Brief:
Write out the opening lines of the data word for word, up to and including the line with "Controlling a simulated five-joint", and leave every picture and every later line out.

Records supplied:
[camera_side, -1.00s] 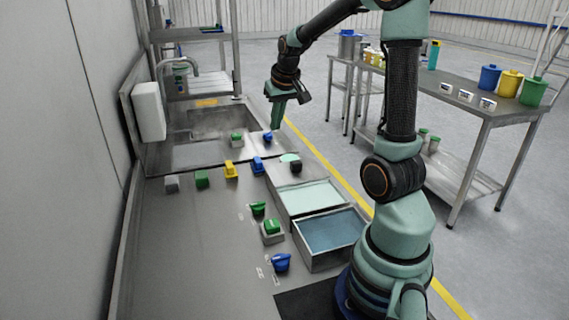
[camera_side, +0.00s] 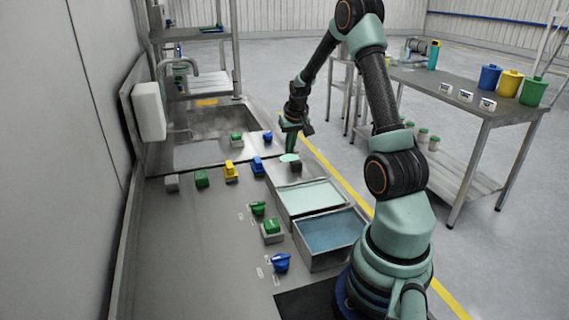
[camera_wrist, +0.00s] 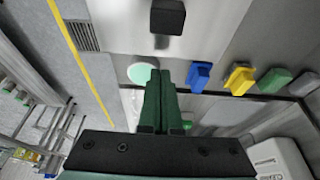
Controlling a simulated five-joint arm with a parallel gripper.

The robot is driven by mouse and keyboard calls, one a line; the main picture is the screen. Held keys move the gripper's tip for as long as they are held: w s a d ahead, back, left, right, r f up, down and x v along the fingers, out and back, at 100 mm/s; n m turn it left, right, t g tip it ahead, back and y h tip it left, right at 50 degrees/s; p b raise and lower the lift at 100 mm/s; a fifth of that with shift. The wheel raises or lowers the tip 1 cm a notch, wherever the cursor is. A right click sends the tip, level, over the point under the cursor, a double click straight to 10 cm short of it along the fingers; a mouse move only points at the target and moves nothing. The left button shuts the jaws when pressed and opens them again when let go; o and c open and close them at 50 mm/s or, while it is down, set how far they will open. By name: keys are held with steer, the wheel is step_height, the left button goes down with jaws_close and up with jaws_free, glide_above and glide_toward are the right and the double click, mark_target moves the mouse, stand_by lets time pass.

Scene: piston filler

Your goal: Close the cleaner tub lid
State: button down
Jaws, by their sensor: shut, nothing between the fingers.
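An open metal tub (camera_side: 281,204) holds a pale mint fill (camera_side: 312,197); I take it as the cleaner tub. Behind it lies a flat grey plate (camera_side: 277,175), apparently its lid, with a black block (camera_side: 296,167) as a knob. The block also shows at the top of the wrist view (camera_wrist: 167,17). My gripper (camera_side: 291,150) is shut and empty, pointing down beyond the block, apart from it. In the wrist view, its green fingers (camera_wrist: 167,75) are together beside a mint disc (camera_wrist: 140,73). The fingers' exact height is unclear.
A tub of blue liquid (camera_side: 330,232) stands nearer my base. Yellow (camera_side: 231,170), blue (camera_side: 257,165) and green (camera_side: 202,179) items stand left of the plate. A sink (camera_side: 205,125) lies beyond. The bench's left front is clear.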

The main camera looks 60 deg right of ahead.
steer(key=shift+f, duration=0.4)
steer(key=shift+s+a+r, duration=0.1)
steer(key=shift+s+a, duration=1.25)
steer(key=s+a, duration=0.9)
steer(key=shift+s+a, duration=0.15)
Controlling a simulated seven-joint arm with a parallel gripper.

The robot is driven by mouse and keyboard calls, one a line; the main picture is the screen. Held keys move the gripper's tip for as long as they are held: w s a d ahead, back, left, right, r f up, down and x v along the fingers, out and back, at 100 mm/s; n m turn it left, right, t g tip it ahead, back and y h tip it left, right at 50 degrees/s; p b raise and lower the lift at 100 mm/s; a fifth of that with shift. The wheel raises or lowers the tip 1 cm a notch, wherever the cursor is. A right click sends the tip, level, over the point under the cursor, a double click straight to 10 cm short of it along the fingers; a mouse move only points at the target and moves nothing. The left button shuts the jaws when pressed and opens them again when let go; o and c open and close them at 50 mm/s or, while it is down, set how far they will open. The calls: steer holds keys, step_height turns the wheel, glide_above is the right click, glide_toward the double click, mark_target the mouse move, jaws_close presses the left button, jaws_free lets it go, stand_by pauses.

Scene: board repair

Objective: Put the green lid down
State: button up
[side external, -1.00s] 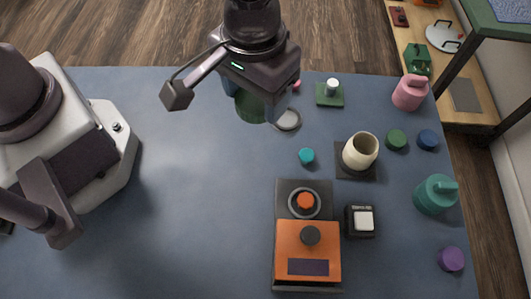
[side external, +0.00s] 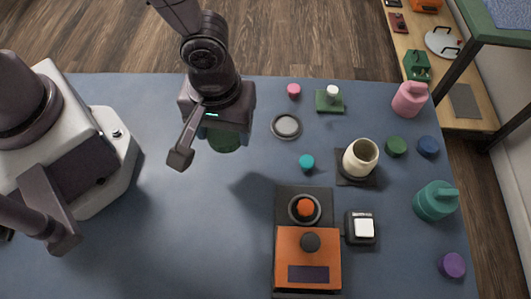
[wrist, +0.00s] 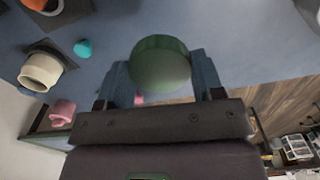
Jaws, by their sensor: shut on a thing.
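The green lid (side external: 225,143) is held in my gripper (side external: 227,132), left of the grey ring-shaped disc in the side view. In the wrist view the lid (wrist: 161,65) sits between the two blue fingers of my gripper (wrist: 160,78). The fingers are shut on its sides. The lid appears to be above the blue table; its exact height is hard to tell. Part of the lid is hidden by my gripper in the side view.
The blue table (side external: 150,220) is clear in its left and middle parts. A grey ring-shaped disc (side external: 286,126), a teal knob (side external: 307,162), a cream cup (side external: 360,158), an orange device (side external: 308,255), a pink jar (side external: 410,99) and a teal jar (side external: 436,200) stand to the right.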

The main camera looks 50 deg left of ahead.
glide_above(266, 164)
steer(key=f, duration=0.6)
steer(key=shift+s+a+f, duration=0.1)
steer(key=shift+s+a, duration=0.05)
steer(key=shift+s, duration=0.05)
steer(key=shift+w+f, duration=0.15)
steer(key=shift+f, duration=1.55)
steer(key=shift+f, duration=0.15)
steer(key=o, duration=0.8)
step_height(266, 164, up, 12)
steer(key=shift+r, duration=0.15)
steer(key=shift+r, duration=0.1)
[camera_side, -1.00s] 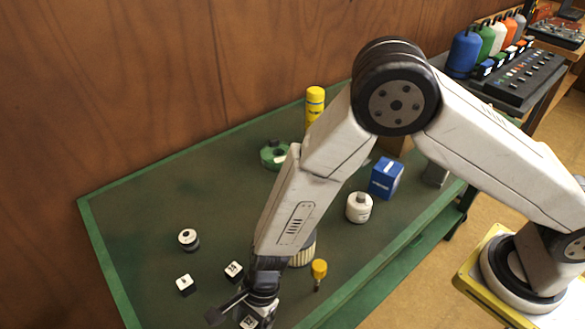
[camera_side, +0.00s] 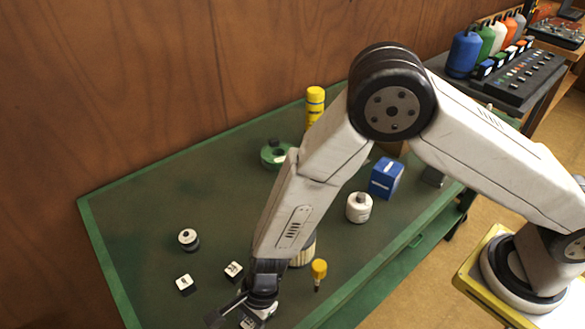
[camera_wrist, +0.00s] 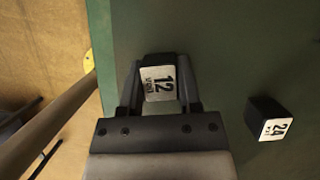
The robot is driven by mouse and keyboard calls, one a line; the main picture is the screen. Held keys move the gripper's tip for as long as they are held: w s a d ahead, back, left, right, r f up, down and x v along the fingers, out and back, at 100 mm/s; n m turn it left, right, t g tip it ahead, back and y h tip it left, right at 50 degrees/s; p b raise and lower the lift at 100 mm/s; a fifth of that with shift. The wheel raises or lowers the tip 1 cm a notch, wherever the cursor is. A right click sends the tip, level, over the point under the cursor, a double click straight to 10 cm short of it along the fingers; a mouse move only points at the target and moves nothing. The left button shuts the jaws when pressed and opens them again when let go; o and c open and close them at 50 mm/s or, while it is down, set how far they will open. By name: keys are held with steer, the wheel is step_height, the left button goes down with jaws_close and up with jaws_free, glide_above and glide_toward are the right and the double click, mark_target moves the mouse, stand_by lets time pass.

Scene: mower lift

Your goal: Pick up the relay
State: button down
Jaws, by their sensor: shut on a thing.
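A small black relay with a white label reading 12 (camera_wrist: 160,83) sits between the fingers of my gripper (camera_wrist: 160,88) in the wrist view. The fingers flank it on both sides and are shut on it. In the side view my gripper (camera_side: 238,312) is low over the green bench at the bottom edge, partly cut off. The relay's white label (camera_side: 249,322) just shows beside it. A second black block, labelled 24 (camera_wrist: 268,119), stands to the right in the wrist view. It also shows in the side view (camera_side: 233,272).
Another black block (camera_side: 185,285) and a round black-and-white can (camera_side: 188,240) stand to the left. A yellow-topped item (camera_side: 319,272) and a pleated filter (camera_side: 303,250) stand close right of my arm. The bench's left half (camera_side: 140,215) is mostly clear.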

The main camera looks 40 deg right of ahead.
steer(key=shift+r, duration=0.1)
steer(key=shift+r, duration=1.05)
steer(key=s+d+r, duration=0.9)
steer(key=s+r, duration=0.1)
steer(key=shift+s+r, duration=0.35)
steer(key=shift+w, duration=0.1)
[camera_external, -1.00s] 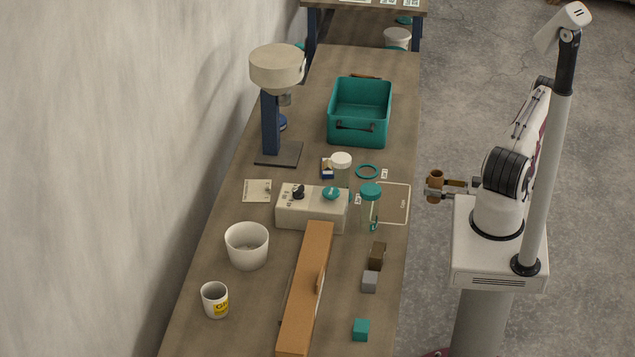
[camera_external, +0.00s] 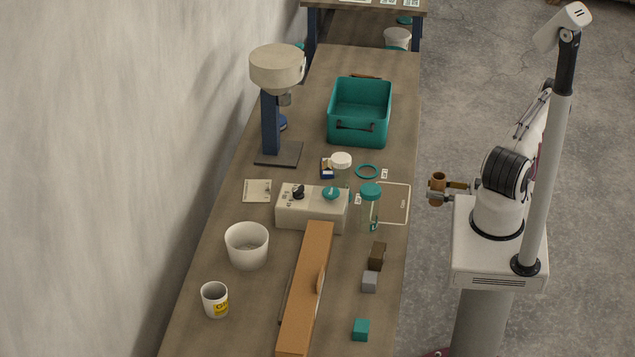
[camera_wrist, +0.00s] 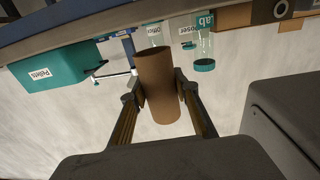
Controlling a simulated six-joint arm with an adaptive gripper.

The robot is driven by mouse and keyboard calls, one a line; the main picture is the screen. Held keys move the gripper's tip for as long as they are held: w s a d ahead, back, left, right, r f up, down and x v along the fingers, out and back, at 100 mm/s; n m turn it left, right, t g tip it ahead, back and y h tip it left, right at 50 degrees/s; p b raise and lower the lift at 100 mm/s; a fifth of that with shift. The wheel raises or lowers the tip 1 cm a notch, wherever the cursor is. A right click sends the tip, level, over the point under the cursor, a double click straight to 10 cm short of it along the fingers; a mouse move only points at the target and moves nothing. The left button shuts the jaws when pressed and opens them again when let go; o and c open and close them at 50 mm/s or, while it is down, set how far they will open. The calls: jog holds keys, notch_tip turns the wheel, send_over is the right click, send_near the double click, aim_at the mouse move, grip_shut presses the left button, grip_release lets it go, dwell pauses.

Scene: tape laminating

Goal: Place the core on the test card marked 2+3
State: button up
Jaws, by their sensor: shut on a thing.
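The core, a brown cardboard tube (camera_external: 438,182), is held off the right side of the bench, above the floor. My gripper (camera_external: 444,187) is shut around its sides. In the wrist view, the core (camera_wrist: 158,90) sits between both fingers of my gripper (camera_wrist: 158,93). A pale printed card (camera_external: 257,190) lies on the bench left of the control box. Small white labels lie near the teal ring (camera_external: 384,173) and near the jar (camera_external: 358,198). Several pale cards (camera_external: 389,2) show at the top edge on the far table. I cannot read a 2+3 mark on any of them.
An outlined brown mat (camera_external: 397,204) is bare.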

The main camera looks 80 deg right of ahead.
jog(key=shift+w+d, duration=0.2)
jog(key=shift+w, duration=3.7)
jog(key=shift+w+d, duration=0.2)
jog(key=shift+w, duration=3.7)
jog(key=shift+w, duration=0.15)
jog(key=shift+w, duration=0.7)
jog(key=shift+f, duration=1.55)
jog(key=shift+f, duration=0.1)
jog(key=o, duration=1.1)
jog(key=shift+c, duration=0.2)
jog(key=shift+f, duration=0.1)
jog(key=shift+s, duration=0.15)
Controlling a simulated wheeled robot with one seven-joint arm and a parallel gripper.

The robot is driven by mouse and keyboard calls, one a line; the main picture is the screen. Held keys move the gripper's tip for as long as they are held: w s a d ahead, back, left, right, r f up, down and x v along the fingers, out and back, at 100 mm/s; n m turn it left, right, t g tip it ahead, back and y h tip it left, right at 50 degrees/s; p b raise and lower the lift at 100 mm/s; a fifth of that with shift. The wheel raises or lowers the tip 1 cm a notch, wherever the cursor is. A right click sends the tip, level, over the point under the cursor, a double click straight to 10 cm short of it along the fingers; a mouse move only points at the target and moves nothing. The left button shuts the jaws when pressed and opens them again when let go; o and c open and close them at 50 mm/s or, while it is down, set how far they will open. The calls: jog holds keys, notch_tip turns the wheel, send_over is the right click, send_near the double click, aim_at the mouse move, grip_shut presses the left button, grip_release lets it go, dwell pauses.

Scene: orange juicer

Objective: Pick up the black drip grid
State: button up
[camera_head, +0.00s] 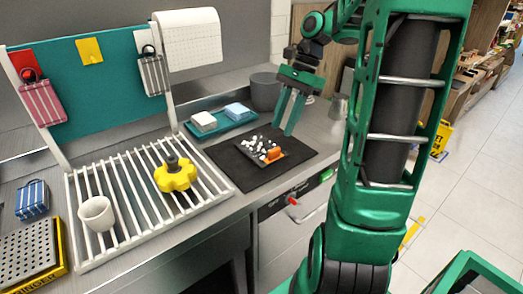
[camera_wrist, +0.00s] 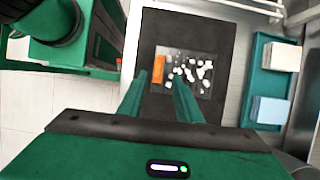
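A dark perforated grid (camera_head: 27,252), which looks like the drip grid, lies at the lower left of the head view in a yellow-edged base (camera_head: 60,270). The picture's edge cuts off part of it. My gripper (camera_head: 284,126) is far to its right, above the dark mat (camera_head: 238,172). In the wrist view my gripper (camera_wrist: 167,72) has its two green fingers apart with nothing held between them. The grid is not in the wrist view.
A white slatted rack (camera_head: 140,215) with a white cup (camera_head: 97,213) and yellow knob-like piece (camera_head: 176,178) lies between my gripper and the grid. White bits and an orange piece (camera_head: 273,154) lie on the mat. A teal tray (camera_head: 222,126) is behind.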

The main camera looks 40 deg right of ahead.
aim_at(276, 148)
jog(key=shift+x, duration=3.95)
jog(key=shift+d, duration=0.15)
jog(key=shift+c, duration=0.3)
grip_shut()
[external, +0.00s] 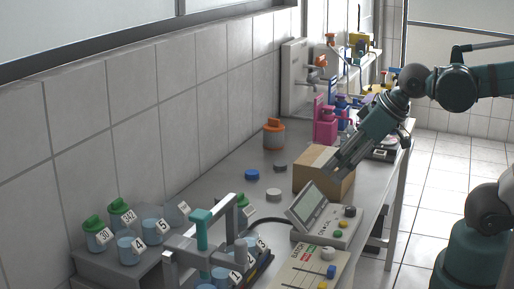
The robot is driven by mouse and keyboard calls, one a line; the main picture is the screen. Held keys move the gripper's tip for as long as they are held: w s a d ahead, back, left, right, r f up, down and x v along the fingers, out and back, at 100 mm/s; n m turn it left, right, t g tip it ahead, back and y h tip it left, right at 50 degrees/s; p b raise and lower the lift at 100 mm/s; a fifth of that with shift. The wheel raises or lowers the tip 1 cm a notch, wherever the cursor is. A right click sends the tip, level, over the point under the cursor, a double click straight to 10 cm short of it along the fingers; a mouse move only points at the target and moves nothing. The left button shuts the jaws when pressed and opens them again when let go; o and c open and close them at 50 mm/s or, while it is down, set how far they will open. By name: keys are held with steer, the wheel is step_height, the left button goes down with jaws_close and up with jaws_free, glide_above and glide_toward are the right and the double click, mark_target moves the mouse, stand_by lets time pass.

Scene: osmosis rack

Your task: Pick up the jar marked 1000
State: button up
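I cannot read a 1000 label on any jar in the external view. Two green-lidded jars stand at the lower left: a jar marked 30 (96,238) and a jar that seems marked 342 (122,216). Lidless jars there include one marked 4 (130,250) and one marked 5 (156,233). Another green-lidded jar (243,207) is partly hidden behind a grey frame.
The cardboard box (312,177) and a console with a screen (318,210) stand on the bench's right side. A grey frame with a teal handle (201,230) stands in front. Loose lids, one blue (252,174), lie mid-bench. Pink equipment (325,122) stands farther back.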

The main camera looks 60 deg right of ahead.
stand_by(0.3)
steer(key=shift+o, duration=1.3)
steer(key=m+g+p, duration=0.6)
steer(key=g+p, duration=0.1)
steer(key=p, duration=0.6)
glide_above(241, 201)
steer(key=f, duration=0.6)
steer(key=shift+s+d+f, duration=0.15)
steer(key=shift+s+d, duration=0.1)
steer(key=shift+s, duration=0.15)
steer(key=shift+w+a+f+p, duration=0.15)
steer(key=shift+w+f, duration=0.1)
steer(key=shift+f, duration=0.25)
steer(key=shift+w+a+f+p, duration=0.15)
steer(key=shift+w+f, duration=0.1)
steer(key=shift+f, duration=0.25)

Solution to this task:
[camera_side, -1.00s] 
[camera_side, +0.00s] 
[camera_wrist, +0.00s] 
Controlling a simulated five-joint arm with a parallel gripper.

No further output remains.